There is neither limit nor an expiration date on what God can do in a person’s life.

By the time I was 57, my love for alcohol and myself had cost me everything dear. But that didn’t keep God from loving me, choosing me, and putting me in places where I could impact people’s lives.

For 40 years, I lived in the clutches of alcoholism and drug abuse. Programs told me I needed a higher power—something that could help me channel my thoughts and keep me sober. So I set out to find one. But each one I tried led to deeper levels of shame.

At 38, I reached an all-time low after my poor choices cost me both my marriage and a successful restaurant business. Devastated, I took my dog—the only friend I had left—and traveled to a remote place to hide from life.

I was a hopeless, pitiful sight as I sat with my loyal friend, Bailey, eating a bowl of Purina Puppy Chow soaked in Jack Daniels whiskey.

I had burned every bridge and had put everyone I loved through misery.

It all started when I was 14 and my parents delivered the shocking news that they were getting a divorce. We were a tight-knit family who attended church weekly. I’d never even seen my folks disagree, so I couldn’t understand why they would divorce.

I didn’t welcome the changes. Life wasn’t right without Dad, and strange emotions stirred in my heart. Mom cried often, and my siblings and I lived in painful confusion. No matter how hard I tried, I couldn’t get my footing. Our family unit had been my security and foundation.

I begged God to help me. Every night, I curled up on my bed, played “The Lord’s Prayer” on my record player, and prayed, “Please, God, put my family back together.” But He didn’t.
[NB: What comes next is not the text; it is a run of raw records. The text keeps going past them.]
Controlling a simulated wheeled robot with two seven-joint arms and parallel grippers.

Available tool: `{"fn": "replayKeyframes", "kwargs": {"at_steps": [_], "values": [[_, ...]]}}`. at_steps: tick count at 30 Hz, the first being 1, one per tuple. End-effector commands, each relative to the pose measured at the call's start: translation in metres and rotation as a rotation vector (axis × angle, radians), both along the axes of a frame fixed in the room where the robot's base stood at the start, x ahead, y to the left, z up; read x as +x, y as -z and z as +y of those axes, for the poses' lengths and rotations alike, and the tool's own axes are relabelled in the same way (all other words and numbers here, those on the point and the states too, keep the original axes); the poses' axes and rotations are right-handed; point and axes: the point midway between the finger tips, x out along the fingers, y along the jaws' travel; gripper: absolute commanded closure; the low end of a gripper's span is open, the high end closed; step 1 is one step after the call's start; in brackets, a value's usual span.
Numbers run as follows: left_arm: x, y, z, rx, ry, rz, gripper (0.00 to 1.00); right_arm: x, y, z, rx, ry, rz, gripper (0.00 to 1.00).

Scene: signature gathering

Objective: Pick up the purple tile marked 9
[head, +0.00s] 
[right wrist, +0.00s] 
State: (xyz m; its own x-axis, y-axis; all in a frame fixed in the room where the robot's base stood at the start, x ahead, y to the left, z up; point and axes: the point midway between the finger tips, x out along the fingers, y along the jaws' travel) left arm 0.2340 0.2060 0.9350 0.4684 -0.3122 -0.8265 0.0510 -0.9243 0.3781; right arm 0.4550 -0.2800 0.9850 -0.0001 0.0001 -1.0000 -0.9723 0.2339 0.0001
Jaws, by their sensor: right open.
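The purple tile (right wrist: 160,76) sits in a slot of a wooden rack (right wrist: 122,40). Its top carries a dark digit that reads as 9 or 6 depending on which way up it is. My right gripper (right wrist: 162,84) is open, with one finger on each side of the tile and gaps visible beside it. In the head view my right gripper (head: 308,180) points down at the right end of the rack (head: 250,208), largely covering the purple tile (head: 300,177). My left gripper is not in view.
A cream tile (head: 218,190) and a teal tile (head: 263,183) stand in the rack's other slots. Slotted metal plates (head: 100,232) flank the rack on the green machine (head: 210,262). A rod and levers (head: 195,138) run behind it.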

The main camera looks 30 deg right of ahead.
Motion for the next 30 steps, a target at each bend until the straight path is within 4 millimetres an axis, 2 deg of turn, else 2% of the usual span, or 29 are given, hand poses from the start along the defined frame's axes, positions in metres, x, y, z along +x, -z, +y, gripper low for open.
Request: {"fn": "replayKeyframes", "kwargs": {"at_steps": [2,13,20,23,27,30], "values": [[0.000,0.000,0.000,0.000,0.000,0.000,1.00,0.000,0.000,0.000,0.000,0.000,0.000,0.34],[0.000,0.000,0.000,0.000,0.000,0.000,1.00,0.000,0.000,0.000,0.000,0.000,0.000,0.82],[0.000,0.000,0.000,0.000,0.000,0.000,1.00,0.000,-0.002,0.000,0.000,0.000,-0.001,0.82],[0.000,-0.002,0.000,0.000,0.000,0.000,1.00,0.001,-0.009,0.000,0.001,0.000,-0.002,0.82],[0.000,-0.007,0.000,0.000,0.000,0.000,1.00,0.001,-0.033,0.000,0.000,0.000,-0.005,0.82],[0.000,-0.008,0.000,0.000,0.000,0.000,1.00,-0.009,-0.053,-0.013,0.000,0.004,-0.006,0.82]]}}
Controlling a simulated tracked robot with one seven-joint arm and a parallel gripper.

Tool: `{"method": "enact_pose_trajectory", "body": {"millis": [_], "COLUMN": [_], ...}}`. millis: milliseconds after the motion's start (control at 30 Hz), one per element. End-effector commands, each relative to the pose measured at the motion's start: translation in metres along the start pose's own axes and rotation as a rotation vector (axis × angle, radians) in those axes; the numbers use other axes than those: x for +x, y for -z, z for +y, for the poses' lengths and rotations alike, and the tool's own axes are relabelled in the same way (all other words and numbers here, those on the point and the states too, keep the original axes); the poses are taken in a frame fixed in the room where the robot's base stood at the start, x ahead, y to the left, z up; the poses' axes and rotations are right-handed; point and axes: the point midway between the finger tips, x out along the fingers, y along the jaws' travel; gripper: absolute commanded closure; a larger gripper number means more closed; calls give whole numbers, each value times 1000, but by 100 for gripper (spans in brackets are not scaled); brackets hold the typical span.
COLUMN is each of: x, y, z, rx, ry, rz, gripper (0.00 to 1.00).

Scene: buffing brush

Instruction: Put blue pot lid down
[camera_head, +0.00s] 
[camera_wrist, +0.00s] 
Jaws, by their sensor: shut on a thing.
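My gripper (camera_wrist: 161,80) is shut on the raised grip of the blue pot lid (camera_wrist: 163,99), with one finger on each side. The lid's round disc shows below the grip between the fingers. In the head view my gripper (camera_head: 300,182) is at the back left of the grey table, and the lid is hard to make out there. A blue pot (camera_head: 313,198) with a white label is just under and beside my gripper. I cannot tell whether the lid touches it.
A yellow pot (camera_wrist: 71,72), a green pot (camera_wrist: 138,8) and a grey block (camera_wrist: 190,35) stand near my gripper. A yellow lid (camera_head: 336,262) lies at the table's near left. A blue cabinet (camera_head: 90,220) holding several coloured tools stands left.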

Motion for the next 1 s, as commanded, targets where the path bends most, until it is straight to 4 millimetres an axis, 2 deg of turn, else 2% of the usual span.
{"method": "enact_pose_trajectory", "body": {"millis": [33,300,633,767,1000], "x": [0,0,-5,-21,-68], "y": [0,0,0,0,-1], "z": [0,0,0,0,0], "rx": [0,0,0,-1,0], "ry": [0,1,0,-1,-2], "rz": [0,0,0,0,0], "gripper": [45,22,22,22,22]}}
No matter how hard I prayed, God remained silent. And that angered me. I couldn’t understand why He didn’t intervene if He was so good and loving. I don’t know if that’s when I consciously wrote God off, but I do know that I was no longer certain what to think about Him. So for the next 40 years, I lived apart from Him.

It wasn’t long before my parents each remarried. My stepparents didn’t stand a chance of gaining my acceptance. It wasn’t that they were unloving; they just didn’t fit into the picture of what I wanted my life to look like.

My parents’ divorce had turned my world upside down. I had no clue how to process the pain or navigate my new life. It didn’t help that my teenage body was raging with hormones, and I was experiencing peer pressure for all sorts of things. It was a perfect storm.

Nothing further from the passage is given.